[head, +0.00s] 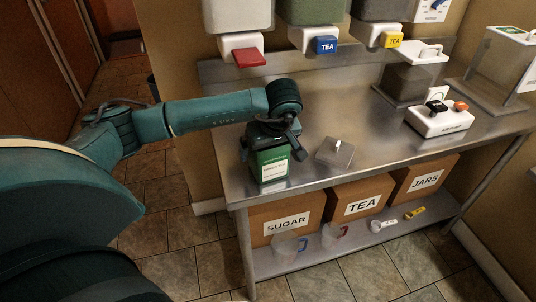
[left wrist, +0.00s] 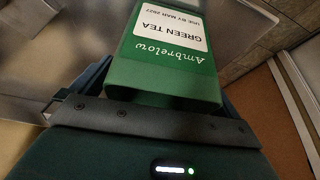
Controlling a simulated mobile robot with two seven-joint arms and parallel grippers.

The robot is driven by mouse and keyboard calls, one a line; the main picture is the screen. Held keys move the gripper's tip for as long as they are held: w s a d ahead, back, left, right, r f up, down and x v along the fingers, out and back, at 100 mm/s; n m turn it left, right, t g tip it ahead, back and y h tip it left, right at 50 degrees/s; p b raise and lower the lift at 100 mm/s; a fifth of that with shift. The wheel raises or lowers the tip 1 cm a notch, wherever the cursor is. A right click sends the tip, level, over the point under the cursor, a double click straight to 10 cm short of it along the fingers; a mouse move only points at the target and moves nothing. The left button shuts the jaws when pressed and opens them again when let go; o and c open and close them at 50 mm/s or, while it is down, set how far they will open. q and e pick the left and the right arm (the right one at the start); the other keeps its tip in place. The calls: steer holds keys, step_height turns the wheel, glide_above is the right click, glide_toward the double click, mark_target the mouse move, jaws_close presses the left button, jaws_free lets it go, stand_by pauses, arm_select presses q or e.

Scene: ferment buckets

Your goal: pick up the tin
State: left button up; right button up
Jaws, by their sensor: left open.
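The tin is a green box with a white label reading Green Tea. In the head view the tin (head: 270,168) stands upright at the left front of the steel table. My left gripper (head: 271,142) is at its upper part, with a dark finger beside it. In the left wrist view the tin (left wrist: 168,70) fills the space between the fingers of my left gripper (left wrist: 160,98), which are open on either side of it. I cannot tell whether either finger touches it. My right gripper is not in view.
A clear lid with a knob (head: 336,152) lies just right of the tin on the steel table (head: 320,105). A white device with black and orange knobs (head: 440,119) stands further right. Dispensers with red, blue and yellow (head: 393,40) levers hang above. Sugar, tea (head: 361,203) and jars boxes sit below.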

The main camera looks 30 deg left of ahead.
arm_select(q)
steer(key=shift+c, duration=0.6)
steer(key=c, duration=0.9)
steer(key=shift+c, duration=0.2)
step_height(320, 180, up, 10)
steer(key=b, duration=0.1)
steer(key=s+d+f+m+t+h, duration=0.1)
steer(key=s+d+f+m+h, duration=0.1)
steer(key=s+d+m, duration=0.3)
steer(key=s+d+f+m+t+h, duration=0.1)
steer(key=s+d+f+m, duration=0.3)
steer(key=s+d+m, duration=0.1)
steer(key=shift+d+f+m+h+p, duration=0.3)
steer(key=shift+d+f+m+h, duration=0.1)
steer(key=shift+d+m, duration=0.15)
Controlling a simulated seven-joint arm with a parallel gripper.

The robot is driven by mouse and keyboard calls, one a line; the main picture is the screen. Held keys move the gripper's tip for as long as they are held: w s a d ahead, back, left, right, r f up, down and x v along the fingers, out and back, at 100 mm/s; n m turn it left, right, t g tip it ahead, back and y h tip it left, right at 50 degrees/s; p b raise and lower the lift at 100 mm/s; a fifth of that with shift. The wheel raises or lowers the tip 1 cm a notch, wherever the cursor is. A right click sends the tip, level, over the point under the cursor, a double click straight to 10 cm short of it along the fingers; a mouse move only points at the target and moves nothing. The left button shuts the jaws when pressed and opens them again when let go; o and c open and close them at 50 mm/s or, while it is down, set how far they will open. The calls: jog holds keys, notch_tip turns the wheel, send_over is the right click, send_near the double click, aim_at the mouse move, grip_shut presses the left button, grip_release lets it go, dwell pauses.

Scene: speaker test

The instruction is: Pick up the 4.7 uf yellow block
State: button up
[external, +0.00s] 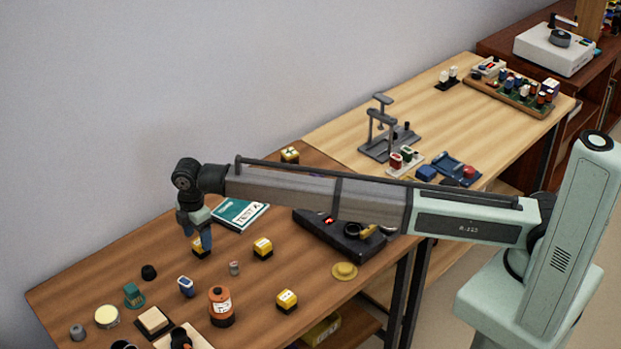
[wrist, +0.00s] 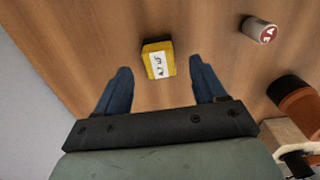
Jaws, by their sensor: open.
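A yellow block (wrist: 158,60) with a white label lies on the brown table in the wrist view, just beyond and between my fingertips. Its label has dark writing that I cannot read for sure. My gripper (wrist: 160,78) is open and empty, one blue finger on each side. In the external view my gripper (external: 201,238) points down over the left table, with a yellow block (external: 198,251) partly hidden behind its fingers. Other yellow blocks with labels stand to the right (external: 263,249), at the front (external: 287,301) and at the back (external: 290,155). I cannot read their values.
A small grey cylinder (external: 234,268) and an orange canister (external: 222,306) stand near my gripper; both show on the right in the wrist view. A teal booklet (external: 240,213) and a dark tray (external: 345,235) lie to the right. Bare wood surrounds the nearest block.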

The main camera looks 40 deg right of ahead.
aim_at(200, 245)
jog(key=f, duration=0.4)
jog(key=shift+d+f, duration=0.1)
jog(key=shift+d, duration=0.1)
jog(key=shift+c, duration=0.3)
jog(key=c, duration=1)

★ ★ ★ ★

Exercise prompt → Scan the material above. Copy each line where "parallel" occurs.

Solution to this exercise →
Controlling a simulated mobile robot with two seven-joint arms and parallel grippers.
Controlling a simulated seven-joint arm with a parallel gripper.

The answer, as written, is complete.